As such, “The Succession of Forest Trees” is an early response to a world Darwin had introduced—a place divested of God and yet made wonderful by science, a world of weakened faith and exciting discovery. (Emily Dickinson suggested some of the pain of living in this new reality when she wrote, “Nature is a haunted house”; though God once inhabited the natural world, He has since vacated the premises.) Comparing the wonders of seeds and the cheap magic of Blitz, Thoreau concluded with satire: “Yet farmers’ sons will stare by the hour to see a juggler draw ribbons from his throat, though he tells them it is all deception. Surely, men love darkness rather than light.”

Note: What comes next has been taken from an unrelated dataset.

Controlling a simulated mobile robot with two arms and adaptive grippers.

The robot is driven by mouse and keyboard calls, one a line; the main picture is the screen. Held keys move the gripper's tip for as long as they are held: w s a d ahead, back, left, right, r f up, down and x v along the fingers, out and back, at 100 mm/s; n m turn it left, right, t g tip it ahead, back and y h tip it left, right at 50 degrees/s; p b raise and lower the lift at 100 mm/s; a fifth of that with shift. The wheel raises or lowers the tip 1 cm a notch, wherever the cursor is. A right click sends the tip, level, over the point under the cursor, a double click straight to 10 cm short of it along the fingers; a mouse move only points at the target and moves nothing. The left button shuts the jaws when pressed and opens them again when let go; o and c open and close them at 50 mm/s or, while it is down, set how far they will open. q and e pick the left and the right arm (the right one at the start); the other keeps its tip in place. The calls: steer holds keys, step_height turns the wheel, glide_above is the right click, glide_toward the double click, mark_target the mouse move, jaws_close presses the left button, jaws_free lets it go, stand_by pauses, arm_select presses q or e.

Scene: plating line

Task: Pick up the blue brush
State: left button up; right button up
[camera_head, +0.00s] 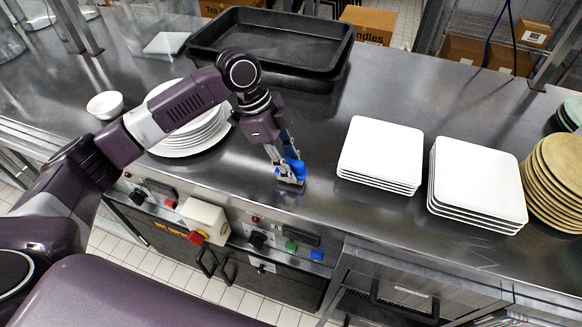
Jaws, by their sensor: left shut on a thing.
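The blue brush (293,168) is on the steel counter (330,215) near its front edge, in the middle of the head camera view. It is small here, and part of it is hidden by my fingers. My left gripper (284,172) points down at the brush and is shut on it. The dark bottom of the brush is at or just above the counter; I cannot tell which. My right gripper is not in view.
Stacks of square white plates (380,152) stand to the right, with tan round plates (556,180) beyond. Round white plates (190,140) and a white bowl (105,104) are on the left. A black tray (270,45) lies behind. Controls line the counter's front.

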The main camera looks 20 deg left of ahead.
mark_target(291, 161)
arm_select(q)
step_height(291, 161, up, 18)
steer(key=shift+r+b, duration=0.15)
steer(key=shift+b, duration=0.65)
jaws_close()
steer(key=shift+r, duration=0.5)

We all believe in magic, Thoreau suggests. We all need to feel that there is something more. But the danger is that this need obscures truth. The world is filled with magic, Thoreau asserts, is rich with mystery—just not the kind that religious tradition has led people to expect and rely upon. In order to experience these things, one has to relinquish certainty, to abandon old faiths and old patterns of belief. One has to live in the nick of time, between orthodoxy and the unknown, searching for knowledge and insight amid perpetual irresolution.